Graceful Pod Rescheduling During Node Maintenance

When performing maintenance operations such as node drains or pod evictions in Kubernetes, Couchbase Server pods may be terminated abruptly without graceful shutdown.This can cause transient write failures as the cluster SDK continues routing operations to the terminated node until auto-failover completes and the cluster map updates.

To prevent application-level interruptions during planned maintenance, the Couchbase Autonomous Operator provides mechanisms for graceful pod rescheduling.

Manual Pod Rescheduling

If you know in advance that a worker node will be drained, you can manually trigger graceful pod rescheduling by cordoning the node, and applying the cao.couchbase.com/reschedule annotation.

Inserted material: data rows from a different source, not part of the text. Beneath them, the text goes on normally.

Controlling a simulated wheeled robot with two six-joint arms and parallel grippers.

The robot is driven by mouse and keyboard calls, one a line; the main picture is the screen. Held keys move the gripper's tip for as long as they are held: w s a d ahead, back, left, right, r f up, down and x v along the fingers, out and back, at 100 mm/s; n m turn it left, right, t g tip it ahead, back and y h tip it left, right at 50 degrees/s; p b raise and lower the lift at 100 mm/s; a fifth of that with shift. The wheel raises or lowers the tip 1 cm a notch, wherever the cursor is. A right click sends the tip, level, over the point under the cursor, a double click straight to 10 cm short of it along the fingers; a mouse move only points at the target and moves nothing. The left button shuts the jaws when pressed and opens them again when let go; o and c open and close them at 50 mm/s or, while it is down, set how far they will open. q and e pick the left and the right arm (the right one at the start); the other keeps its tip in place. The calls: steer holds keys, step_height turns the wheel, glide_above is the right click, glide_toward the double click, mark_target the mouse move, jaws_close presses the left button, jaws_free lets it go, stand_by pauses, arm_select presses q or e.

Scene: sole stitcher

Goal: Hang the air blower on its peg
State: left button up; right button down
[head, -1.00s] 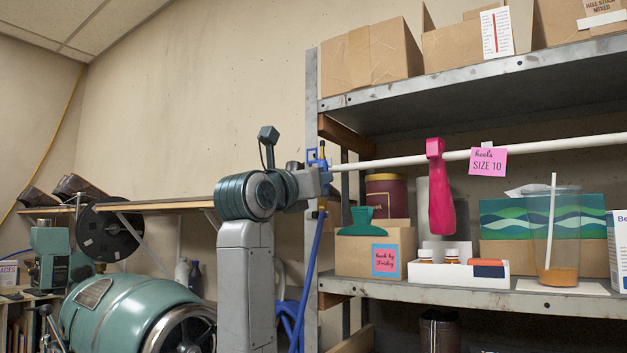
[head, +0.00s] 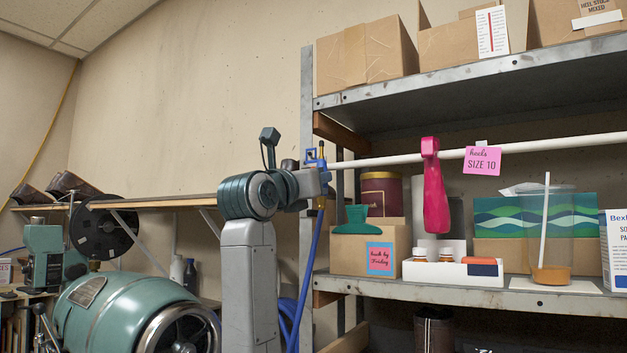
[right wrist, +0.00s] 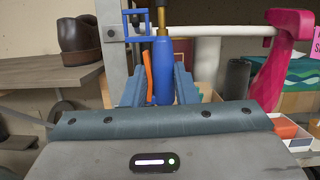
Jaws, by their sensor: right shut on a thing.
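My right gripper (head: 324,190) is raised at the left post of the shelf rack, its arm rising from the lower middle of the head view. The right wrist view shows its fingers (right wrist: 160,92) shut on the air blower (right wrist: 162,75), which has a blue body, a brass neck and an orange lever. The blower is upright. A blue open frame (right wrist: 138,39) sits at its upper end, close to the post; I cannot tell whether it is part of the blower. A blue hose (head: 308,262) hangs below the gripper. I cannot clearly make out the peg. My left gripper is out of view.
A white rod (head: 390,159) runs right from beside the gripper, with a pink tool (head: 434,195) and a pink note (head: 482,160) on it. Boxes and a tumbler (head: 552,235) stand on the shelf (head: 430,293). A green machine (head: 115,305) is lower left.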

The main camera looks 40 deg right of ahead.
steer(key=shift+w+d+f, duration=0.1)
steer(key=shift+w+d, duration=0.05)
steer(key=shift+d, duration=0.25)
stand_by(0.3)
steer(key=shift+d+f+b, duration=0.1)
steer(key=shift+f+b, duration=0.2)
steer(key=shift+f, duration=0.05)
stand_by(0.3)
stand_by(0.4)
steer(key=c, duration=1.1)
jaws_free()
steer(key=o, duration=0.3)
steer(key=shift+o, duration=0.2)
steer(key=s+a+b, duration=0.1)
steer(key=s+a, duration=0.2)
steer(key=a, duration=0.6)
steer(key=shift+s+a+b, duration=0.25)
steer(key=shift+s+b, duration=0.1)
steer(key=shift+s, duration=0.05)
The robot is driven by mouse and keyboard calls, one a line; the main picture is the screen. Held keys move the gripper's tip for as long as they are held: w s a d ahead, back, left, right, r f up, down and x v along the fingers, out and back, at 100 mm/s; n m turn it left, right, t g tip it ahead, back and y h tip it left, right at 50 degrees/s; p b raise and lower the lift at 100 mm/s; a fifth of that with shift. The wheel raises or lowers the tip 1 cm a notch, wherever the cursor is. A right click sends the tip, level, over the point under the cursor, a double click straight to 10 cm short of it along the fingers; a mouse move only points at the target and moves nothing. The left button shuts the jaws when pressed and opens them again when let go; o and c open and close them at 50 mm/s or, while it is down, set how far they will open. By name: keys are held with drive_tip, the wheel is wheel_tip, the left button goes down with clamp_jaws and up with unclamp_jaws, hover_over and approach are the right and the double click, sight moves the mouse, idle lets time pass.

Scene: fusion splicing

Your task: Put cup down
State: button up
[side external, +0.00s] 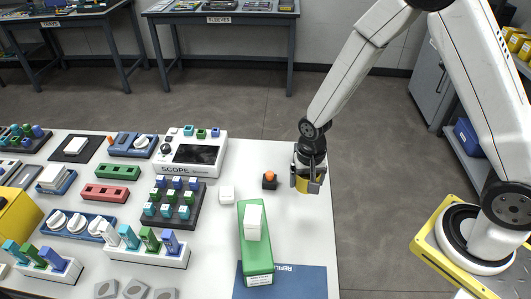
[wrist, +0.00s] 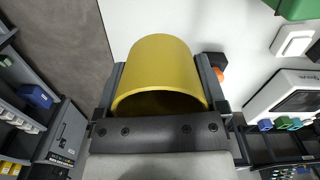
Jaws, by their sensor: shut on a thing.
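A yellow cup (wrist: 158,68) fills the middle of the wrist view, between the two fingers of my gripper (wrist: 160,95). In the side external view my gripper (side external: 309,178) points down near the right edge of the white table, shut on the yellow cup (side external: 307,185). The cup is mostly covered by the fingers there. I cannot tell whether its bottom touches the table.
A small dark block with an orange knob (side external: 269,180) stands just left of the cup. A green box (side external: 256,262) with a white block on top, a small white box (side external: 226,193) and the SCOPE device (side external: 190,154) are further left. The table (side external: 305,235) is bare in front of the gripper.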

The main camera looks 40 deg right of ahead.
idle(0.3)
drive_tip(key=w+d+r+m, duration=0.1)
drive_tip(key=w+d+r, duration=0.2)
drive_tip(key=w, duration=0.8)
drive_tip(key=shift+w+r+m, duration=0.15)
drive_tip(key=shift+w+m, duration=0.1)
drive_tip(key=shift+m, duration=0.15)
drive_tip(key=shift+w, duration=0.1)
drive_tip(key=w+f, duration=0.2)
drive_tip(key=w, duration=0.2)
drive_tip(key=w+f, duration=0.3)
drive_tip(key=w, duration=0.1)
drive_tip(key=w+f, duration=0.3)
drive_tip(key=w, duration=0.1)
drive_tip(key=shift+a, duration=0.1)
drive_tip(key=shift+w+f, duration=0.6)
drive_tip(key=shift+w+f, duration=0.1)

When this annotation is applied to a Couchbase Server pod, the Operator:

Gracefully removes the pod from the cluster (via failover or rebalance)
Waits for the operation to complete
Deletes and reschedules the pod on a suitable node

To trigger manual rescheduling:

kubectl annotate pod <pod-name> cao.couchbase.com/reschedule=true

For more details, see Pod Rescheduling.

Automated Pod Rescheduling with Eviction Webhook

For automated handling of node drains and pod evictions, Couchbase provides an open-source Eviction Reschedule Hook. This webhook monitors eviction events and automatically applies the cao.couchbase.com/reschedule annotation, allowing the Operator to handle graceful rescheduling without manual intervention. Note that this is intended to protect evicting pods from drained nodes, triggered by the kubectl drain command. This is not intended to be used with manual eviction requests.

The webhook provides:

Automatic detection of pod eviction events
Graceful pod removal before Kubernetes terminates the pod
Zero-downtime node drains for planned maintenance

For detailed setup instructions and architecture, see the Rethinking Node Drains: A Webhook Based Approach to Graceful Pod Removal blog post.

The automated webhook approach is recommended for production environments where node maintenance is frequent or unpredictable.